When
I was a kid, we never cultivated brambles (blackberries and
raspberries.) Instead, we knew spots where big patches grew wild,
and we'd go on a pilgrimage to pick by the side of a country
road. With such good wild berry patches, why grow your own?
Lately, I've decided
that cultivated brambles do have definite
advantages. The large cultivated berries are quick and easy to
pick, and in many cases taste as good or better than the wild
berries. You can grow thornless varieties (particularly of
blackberries) to cut down on the scratch factor and everbearing
varieties (particularly of red raspberries) that extend the bramble
season from early summer through the killing frost. If you find
varieties well suited to your soil and climate, you can also expect
much higher production out of cultivated brambles than out of wild
canes.
Although cultivated blackberries
and raspberries can be pricey, the frugal homesteader quickly learns
that she only needs to buy one plant of each variety. If the
brambles like your garden, they'll grow so fast that you'll be overrun
with offshoots to give away by the end of the second year. (But
do be prepared to
run through a few varieties before you find one well
suited to your garden.)
The only real
disadvantage I've found with cultivated brambles is that they take up a
good deal of space. On the other hand, they tend to grow well in
awful soil that wouldn't support anything else, and if you prune them
ruthlessly (and mow up any shoots that wander out of their row), you
can definitely keep brambles under control.
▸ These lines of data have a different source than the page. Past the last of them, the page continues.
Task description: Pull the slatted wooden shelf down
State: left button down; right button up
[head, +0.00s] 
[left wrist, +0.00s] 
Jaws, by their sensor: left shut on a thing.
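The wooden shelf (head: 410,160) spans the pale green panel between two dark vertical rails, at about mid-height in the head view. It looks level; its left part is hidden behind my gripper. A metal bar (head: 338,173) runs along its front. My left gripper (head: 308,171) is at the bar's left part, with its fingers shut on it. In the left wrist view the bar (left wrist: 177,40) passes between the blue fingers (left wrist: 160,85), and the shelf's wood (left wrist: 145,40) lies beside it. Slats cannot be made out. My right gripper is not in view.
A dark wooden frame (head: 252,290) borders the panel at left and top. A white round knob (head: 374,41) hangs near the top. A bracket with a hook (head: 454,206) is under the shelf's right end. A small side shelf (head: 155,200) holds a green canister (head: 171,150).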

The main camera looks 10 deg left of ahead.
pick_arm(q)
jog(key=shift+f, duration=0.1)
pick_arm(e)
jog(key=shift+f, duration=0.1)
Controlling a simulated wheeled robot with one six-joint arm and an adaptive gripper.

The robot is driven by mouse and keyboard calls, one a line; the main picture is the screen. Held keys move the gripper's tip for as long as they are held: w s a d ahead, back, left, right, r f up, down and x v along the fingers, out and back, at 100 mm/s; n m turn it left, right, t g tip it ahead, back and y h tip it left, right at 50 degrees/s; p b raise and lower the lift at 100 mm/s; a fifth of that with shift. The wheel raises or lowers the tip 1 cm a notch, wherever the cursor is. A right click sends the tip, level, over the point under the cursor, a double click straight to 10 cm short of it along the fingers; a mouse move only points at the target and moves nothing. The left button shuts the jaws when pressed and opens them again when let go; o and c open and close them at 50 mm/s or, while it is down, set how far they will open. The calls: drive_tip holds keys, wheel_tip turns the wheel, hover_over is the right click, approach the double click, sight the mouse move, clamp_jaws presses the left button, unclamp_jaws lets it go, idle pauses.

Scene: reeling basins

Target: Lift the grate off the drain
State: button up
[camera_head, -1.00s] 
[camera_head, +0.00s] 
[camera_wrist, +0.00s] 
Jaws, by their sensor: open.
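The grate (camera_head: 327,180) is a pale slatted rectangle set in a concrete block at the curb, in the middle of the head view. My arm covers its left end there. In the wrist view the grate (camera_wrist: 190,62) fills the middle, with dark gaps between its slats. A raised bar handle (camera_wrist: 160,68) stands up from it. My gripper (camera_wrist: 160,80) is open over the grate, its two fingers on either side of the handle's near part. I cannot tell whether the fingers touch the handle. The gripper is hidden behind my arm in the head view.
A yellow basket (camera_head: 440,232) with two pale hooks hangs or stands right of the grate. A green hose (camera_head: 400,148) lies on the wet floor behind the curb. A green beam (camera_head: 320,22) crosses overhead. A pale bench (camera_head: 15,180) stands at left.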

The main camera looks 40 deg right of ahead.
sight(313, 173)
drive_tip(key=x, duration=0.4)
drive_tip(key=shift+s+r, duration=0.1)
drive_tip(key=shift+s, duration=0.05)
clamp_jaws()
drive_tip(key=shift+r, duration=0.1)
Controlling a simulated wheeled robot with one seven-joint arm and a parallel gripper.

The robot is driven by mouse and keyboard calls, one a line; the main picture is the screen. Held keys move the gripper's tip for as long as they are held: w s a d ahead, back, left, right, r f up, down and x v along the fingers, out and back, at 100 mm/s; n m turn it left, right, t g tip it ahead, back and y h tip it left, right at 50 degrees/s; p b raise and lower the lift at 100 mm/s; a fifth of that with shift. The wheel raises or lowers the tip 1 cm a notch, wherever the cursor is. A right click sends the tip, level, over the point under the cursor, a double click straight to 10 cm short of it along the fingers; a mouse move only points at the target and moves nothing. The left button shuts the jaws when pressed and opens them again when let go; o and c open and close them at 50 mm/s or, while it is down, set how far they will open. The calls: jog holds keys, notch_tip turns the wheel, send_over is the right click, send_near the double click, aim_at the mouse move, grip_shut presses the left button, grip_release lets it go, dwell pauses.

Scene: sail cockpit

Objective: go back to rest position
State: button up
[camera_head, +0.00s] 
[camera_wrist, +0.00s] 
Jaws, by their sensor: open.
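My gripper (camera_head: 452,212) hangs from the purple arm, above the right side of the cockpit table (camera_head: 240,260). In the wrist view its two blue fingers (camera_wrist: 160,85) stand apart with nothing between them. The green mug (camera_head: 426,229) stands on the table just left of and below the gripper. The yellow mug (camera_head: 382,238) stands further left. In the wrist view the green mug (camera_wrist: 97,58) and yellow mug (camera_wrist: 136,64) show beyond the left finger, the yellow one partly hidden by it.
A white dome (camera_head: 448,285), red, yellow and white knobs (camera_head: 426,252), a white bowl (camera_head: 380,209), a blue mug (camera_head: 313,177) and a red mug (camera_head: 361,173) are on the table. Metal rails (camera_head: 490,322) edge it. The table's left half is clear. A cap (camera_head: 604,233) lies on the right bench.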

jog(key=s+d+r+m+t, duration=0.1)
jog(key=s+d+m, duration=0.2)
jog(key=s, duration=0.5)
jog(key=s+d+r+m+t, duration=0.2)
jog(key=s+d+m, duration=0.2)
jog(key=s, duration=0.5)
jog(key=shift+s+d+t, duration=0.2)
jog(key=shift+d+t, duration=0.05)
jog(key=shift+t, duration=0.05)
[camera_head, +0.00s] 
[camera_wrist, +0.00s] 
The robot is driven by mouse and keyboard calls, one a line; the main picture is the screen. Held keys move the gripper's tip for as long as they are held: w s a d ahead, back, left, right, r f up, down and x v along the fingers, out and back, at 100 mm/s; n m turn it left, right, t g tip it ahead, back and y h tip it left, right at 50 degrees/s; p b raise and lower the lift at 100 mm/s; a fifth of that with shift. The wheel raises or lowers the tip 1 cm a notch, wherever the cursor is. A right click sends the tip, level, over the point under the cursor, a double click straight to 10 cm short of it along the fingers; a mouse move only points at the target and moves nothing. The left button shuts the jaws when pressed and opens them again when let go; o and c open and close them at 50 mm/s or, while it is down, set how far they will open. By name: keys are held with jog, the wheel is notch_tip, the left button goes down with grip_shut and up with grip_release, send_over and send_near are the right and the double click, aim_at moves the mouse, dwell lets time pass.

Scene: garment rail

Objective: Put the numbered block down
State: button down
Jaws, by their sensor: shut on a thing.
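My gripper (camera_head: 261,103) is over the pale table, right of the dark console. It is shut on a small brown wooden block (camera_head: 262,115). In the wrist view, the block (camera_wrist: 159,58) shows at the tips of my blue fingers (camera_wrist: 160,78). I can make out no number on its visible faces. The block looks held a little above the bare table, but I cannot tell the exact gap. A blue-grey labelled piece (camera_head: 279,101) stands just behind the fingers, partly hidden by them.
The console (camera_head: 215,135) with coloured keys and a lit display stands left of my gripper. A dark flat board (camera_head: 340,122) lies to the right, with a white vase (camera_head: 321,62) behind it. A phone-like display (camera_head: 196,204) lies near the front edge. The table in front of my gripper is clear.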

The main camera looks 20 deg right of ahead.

Our patch of
blackberries and raspberries is the easiest and most productive part of
our fruit garden so far.
I subscribe to lawnmower-based pruning, but so far nothing else. My blackberry bush started out heavily pruned, and was producing perhaps a quart or two a year. After several years of mostly unrestrained growth, I estimate I will get 6 gallons from it this summer.
There's something great about a blackberry bush deep enough that berries can hide in the recesses inside it. Those berries turn out largest and sweetest.
Hmm, gathering and eating (ok, gorging) wild brambles is one of my fondest childhood memories.
Last summer I found quite a large patch next to the canal close to work. Yum!